The algorithm is based on an explanation in An Introduction to Bioinformatic Algorithms, which has goes on to explain more complex methods. It also explains a lot of algorithms for search sequences for patterns, which I might try to use on Chinese.
The tree shown is based on the same selection of characters as used before. Like the physical clustering, the tree shows how the pronouns, adjectives, prepositions and verbs form distinct clusters (I’ve excluded 着 from the verbs because it more often used as a verb ending, but it forms an out-shoot of the verb group, perhaps because of its dual role). The characters 个, 么 and 地 again form out-groups. Interestingly, 子 and 们 also cluster, and both are used to suffix nouns. Also, 了 and 的 are found within the verb group, which makes sense as they often suffix verbs so will be followed by the same sort of words that follow verbs (e.g. you can say both 我喝一杯茶 and 我喝了一杯茶). It’s also interesting to see how the verb group breaks down: the verbs of movement, 去 with 来, the verbs of being 是 with 在, and the verbs of sensing, 看 with 说, though maybe this is coincidental. We can find explanations for 一 and 这 forming a group (they are often followed by measure words and form the subject of a sentence), and for 就, 不 and 很 (adverbs that come before verbs).
In conclusion, the simple distance function I created seems to give a reasonable measure of the relationship between hanzi.

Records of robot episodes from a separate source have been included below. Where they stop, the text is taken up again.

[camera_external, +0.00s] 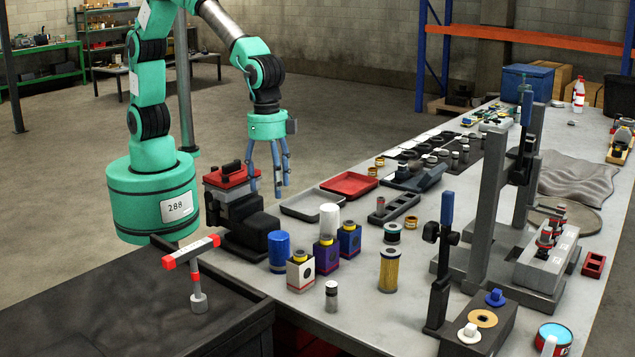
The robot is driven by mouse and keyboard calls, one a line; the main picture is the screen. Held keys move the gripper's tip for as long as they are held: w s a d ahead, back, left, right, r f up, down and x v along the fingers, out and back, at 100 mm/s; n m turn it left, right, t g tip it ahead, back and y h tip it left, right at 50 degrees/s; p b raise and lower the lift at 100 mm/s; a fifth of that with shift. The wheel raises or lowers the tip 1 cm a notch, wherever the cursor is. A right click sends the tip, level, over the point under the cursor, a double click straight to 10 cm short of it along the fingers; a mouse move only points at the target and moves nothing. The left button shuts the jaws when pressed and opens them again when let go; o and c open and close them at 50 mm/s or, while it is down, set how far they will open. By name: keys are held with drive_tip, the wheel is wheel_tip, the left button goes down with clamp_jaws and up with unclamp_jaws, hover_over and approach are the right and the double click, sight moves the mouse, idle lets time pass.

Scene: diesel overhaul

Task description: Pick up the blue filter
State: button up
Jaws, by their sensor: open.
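The blue filter (279,251) is a plain blue cylinder standing upright on the grey bench near its left edge. It is left of the boxed bottles and just in front of the dark vise. My gripper (281,190) hangs pointing down above the bench, with its blue fingers spread apart and nothing between them. It is above and behind the filter in the picture, apart from it. The red-topped vise stands left of the fingers.
The dark vise (240,215) stands close behind the filter. White (300,272), purple (326,255) and blue (348,240) boxes stand right of it. A white cylinder (329,219) and a yellow filter (389,270) are nearby.

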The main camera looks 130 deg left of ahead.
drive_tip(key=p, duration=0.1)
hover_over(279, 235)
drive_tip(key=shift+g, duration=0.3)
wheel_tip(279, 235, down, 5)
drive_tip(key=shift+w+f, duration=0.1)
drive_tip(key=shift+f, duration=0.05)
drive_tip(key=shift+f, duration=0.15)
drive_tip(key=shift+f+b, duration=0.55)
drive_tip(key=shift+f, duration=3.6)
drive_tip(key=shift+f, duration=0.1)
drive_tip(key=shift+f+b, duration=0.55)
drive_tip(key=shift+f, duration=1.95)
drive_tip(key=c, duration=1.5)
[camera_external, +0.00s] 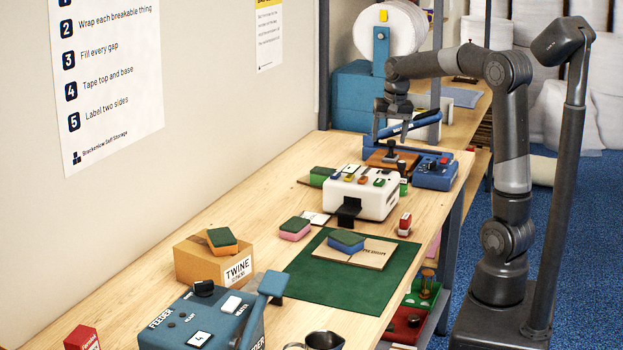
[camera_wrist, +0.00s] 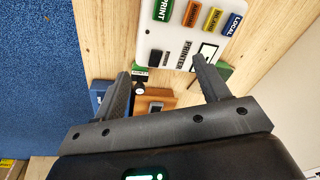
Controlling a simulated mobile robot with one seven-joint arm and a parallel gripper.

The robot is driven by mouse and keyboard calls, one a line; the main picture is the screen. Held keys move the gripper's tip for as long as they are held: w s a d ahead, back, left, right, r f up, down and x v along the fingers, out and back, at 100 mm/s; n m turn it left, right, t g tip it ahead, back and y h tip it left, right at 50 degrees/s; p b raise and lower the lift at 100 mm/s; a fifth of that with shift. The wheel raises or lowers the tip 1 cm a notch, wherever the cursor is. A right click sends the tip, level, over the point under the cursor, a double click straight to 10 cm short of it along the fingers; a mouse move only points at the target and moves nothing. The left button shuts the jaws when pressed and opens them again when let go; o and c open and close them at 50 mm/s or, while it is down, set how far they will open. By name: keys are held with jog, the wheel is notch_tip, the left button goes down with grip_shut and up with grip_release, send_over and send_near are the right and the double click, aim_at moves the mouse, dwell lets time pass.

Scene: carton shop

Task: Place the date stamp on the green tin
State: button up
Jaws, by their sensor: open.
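My gripper (camera_external: 388,108) is above the far end of the bench; its two fingers are spread and empty in the wrist view (camera_wrist: 160,67). A dark-handled stamp (camera_external: 391,150), possibly the date stamp, stands on a brown block (camera_external: 376,160) below my gripper. The brown block also shows between my fingers in the wrist view (camera_wrist: 152,104). A small green piece (camera_external: 403,187) with a dark knob above it sits beside the white printer. An open green tin (camera_external: 420,291) is low at the bench's right side, with a brown-handled item by it. I cannot tell for certain which green thing is the tin.
The white printer (camera_external: 364,192) with coloured keys stands mid-bench; it also shows in the wrist view (camera_wrist: 190,30). A blue box (camera_external: 436,172) and a blue-armed tool (camera_external: 398,129) crowd the far end. A red stamp (camera_external: 404,224) stands near the green mat (camera_external: 375,288).

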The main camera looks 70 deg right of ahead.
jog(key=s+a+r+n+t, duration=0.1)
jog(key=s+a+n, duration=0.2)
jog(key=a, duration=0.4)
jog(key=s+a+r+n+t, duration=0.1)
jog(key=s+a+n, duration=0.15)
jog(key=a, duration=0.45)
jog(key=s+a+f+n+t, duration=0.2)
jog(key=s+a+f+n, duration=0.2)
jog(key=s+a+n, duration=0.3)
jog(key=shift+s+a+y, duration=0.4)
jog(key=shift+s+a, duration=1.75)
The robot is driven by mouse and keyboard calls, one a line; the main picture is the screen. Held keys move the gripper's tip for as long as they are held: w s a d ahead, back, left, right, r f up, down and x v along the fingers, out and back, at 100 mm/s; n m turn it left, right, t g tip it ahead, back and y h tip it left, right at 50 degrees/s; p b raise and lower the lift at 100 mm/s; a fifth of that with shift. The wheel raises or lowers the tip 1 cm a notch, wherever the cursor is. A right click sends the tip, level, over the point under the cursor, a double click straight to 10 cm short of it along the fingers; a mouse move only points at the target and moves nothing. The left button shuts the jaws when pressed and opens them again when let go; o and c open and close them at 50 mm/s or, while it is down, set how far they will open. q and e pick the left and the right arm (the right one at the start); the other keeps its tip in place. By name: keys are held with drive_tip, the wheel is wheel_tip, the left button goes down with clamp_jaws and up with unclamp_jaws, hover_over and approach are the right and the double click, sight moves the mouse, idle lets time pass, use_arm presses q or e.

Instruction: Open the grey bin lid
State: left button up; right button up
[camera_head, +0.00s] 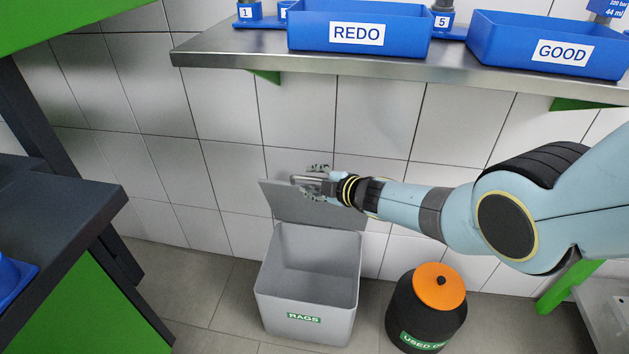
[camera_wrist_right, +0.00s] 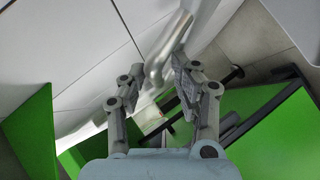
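The grey bin (camera_head: 307,308) with a green RAGS label stands on the floor against the tiled wall, and its empty-looking inside shows. Its grey lid (camera_head: 300,211) is raised at the back, tilted up near the wall. My right gripper (camera_head: 312,182) is at the lid's upper edge and hides part of it. A metal handle (camera_wrist_right: 166,50) shows in the right wrist view, reaching in towards the space between my right gripper's fingers (camera_wrist_right: 157,80). These fingers are apart, with visible gaps beside the handle. My left gripper is not in view.
A black drum with an orange lid (camera_head: 440,287) stands right of the bin. A metal shelf (camera_head: 270,60) with blue REDO (camera_head: 390,45) and GOOD (camera_head: 510,57) boxes hangs above. A dark bench (camera_head: 70,210) is at left. Floor left of the bin is clear.

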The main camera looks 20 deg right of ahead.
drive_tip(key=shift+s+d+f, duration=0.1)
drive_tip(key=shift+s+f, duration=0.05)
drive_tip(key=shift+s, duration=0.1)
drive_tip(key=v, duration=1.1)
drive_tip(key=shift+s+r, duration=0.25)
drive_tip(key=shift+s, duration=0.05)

Using this distance function might therefore be used to predict the role of a word in a sentence. Think the approach could be improved when I have a measure of how often a character follows verbs in general. I wonder now whether I could avoid having to class the words as verbs, nouns etc., and get the program to build its own categories and then feed this information back into the system to improve it. For example, building this tree, the program could, with some degree of certainty, decide that 我, 他, 你 and 她 form a group and then calculate how often other characters are preceded and proceeded by this group.
Expanding the tree
If I extend the tree to contain all characters with a frequency of more than 0.04%, then the new characters fit nicely into the same groups. The tree can be split into two major groups, which I call the noun-type and verb-type groups.
The noun-type group (in blue) contains the nouns and words connected with nouns, such as the suffixes 们 and 子; the determiners, 那 and 这; the prepositions, 上 and 下; and the adjectives.
The verb-type group (in green) contains the verbs and adverbs. In addition, there are some outliers which are found in very specific contexts. For example, 么 is only found after 什, 这, 那 or 怎; 丽 and 丝 are almost exclusively only found in the name Alice (in my texts at least).
N.B. I made a small change to the way the tree is displayed such that the branch lengths are proportion to the distances between characters, although the tree is still ultrametric (so all the leaves line up).